Organiser: Simone Nemra (March Leader)
Annemarie Potgieter (Chief Marshall)
Rian Geldenhuys (Convener)
Alice Adendorf, David Nicoll, Kats Swanepoel and all other marshalls.
It was a very easy task to organise the George leg of the Global March for Lions. Georgians came in droves, drummed, marched and supported the cause. We gathered at the aptly named UNITY Park, signifying that the entire Garden Route is UNITED against Canned hunting. We got loads of press in several newspapers, and were extensively quoted. We also granted interviews to scientific journals, which will go a long way toward shaming authority to do the right thing.
We were mandated to petition the National Council of SPCA's to take cognizance of the incorrect application of the laws that result in lifelong cruelty to lions.
Vancouver, Canada Organisers: Catherine Albertson, Colleen LaCroix, Tessa Vanderkop, Angela Helgesen, Vona Priest
Spokesperson: Catherine Albertson
Vancouver had an amazing group of people for our march, though the process was not without its challenges! Although competing with St Patrick's Day festivals and film crews, we had wonderful negotiators on our side who were able to allow us our first choice gathering point, a location well-known in the area for this type of public demonstration, complete with large lion statues, and right near the South African consulate. The consulate representative was not reachable for the Saturday, but we submitted the
The morning of, we were met with grey skies and threats of rain, resulting in some cancellations, but we had approximately 50 lionhearted marchers show up, including many children and quite a few canines as well. Once we distributed the t-shirts that had been ordered, we gathered together for an introductory message and debriefing of why we were here today and what we were hoping to achieve. Archbishop Emeritus Desmond Tutu's prayer was played over a small speaker (just loud enough for all to hear), and to further lighten spirits and camaraderie, a sound clip of "real" lion roar (as opposed to the hollywood version) was played, followed by a chorus of everyone's best roars, before heading out on our route.
We carried a portable speaker to play themed music, David Chabeaux's 'Lionhearts', and a few versions of 'The Lion Sleeps Tonight'. Even though many were equipped with umbrellas, the placards were already water-logged and loosened from their sticks, which made displaying them difficult. A selection of marchers also had leaflets to hand out to people, but the
streets on this cold, wet day were very quiet! We paused briefly at three transit station centres along the way, although the stream of pedestrian traffic even here was minimal.
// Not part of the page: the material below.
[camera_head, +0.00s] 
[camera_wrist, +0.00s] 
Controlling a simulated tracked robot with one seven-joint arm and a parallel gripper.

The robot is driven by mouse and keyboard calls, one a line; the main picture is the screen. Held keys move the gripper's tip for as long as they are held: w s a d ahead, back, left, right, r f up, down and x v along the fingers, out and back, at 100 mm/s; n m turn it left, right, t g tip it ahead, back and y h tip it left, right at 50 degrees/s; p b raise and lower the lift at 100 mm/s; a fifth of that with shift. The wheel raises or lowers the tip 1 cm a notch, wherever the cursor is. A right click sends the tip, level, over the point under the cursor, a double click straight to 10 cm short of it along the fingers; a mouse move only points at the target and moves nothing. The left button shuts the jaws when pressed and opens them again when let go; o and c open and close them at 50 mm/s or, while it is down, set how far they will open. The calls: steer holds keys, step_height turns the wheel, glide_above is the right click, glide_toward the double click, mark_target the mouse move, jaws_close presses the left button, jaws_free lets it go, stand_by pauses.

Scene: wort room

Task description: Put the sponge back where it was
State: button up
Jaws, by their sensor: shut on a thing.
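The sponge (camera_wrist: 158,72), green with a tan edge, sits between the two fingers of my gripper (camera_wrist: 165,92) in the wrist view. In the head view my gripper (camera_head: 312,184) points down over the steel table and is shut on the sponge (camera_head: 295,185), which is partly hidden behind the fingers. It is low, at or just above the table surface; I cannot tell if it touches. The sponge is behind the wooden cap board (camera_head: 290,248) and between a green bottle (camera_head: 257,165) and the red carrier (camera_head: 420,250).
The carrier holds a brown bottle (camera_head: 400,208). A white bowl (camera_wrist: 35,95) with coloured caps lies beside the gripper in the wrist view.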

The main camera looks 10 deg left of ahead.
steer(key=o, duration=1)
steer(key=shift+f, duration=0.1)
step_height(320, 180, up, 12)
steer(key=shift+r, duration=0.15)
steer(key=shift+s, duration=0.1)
There were a steady stream of cars, and we garnered a great deal of interested looks, some supportive honks, and even some interested passerby's on foot.
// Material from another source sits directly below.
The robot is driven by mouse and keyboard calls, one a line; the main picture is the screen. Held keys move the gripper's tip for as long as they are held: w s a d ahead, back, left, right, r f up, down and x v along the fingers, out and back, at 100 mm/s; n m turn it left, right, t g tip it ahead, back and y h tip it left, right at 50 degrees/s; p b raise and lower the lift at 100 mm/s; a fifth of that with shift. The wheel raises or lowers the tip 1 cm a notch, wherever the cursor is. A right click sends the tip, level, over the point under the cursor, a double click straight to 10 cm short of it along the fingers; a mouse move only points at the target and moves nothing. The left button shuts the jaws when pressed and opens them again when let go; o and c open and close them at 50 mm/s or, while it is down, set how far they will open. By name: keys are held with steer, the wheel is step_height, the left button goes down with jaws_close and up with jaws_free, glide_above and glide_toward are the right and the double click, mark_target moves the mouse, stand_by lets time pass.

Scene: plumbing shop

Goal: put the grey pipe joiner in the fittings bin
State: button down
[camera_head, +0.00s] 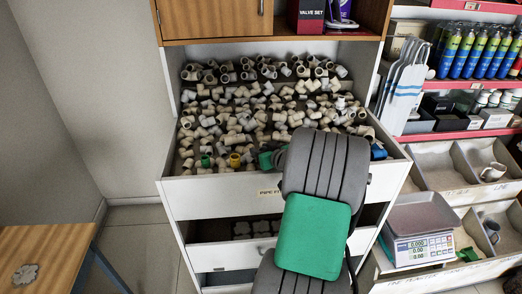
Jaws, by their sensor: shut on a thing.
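A wide white drawer (220,192) full of cream and grey pipe fittings stands in the middle of the head view, with a partly readable "PIPE FI..." label. I cannot tell whether it is the fittings bin. My gripper does not show clearly, and neither does anything held in it. I cannot make out the grey pipe joiner for certain. A small grey cross-shaped piece (25,274) lies on the wooden table (55,245) at the lower left.
A large dark grey and green form (313,235) close in front hides part of the drawer. A scale (419,230) stands at the right. Divided bins (445,170) hold a pale grey piece (493,172). Blue-and-green tubes (480,52) stand above. Floor shows at left.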

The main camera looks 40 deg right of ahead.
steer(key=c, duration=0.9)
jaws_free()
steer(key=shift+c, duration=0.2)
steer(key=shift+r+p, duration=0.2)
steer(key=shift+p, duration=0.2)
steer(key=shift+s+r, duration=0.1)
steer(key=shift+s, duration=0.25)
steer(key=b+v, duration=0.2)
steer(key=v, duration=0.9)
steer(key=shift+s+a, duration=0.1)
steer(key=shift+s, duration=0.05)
Through fundraising efforts from t-shirt sales and donations, we not only covered the costs of banner and leaflet printing, but left us with extra to donate back to CACH. Lion-themed sugar cookies were also made, individually wrapped with detailed labels full of information about the GM4L cause. Due to the rain, we weren't able to sell as many on the day as we'd hoped, but our hungry marchers contributed to donations.
There was a general consensus that March was not the ideal time of year for this type of event in our location, but a good effort was put in and a good time was had by all, participating in the global effort to raise awareness and create a better future for lions. It was an honour to be a part of helping to include Vancouver's voice and presence.
Las Vegas, USA
Organisr: Raquel Van de Venter
We started the Las Vegas chapter a little late in the game by discovering the CACH organization via the Lion Whisperer a.k.a. Kevin Richardson. After learning what canned hunting was all about we simply had to participate.
Our event stared mid January and immediately we had 35 people sign up for the cause. We had Auntie Sharron a local radio celebrity, offer a small segment of airtime. We also had a local business Game Over Merch with owner Josh Stokes, offer his tee printing at a very a low cost to support the cause. As word spread and people learned what the event was about our numbers slowly grew into the 70s. By the week of the march our group had invited over 1500 people plus we had 100 people join in the sharing of pictures and news clippings via Facebook and Twitter.
The day of the march was a sunny and happy day. A total of 42 showed for the march. Some came from California, Utah, and even the East Coast!!! Some came with faces painted, homemade teeshirts, signs, and flyers. We were small, but ROARED loud! We stopped our march in front of the amazing Bellagio fountains were an amazing local artist, Rene Caudillo, body painted a Lion to draw in crowds and attract attention.
There were many people that cheered as we passed, or stopped us to ask questions. Many held their thumbs in the air as a sign of approval. On the whole we were able to speak to many internationals who had never heard of canned hunting. A few took pictures of our flyers and asked if it was okay to send them to others or post on social media. Some took pictures with our ‘live lion’ while he held a flyer. We even had super heros drop in, specifically Thor, Captain America, and Ironman. They supported us by asking to take pictures with us and calling on all citizens to stop the deplorable ‘sport’. Thank you so much to those that take notice and even more thanks to those that take action.
Chris and Bev you have inspired us all!
This was the reason we marched.
We marched for their freedom.
We marched so the next cubs born would know a mother not a cage.
We marched to save our heritage from this.
We marched in 62 cities around the world to ask S.A. Government to ban canned hunting.
Chris Mercer, CACH
To all those that helped us organise this march, I thank you. We have a lot of work still to do. With your help we can go forward and change the future for lions in captivity.
We now need to focus on cutting off the source of funds for the canned hunting industry. That means educating people about cub petting, lion walking and fraudulent volunteerism. It means working with overseas NGO's to get the import of lion trophies banned from both EU and USA.
We can do this, but only all together.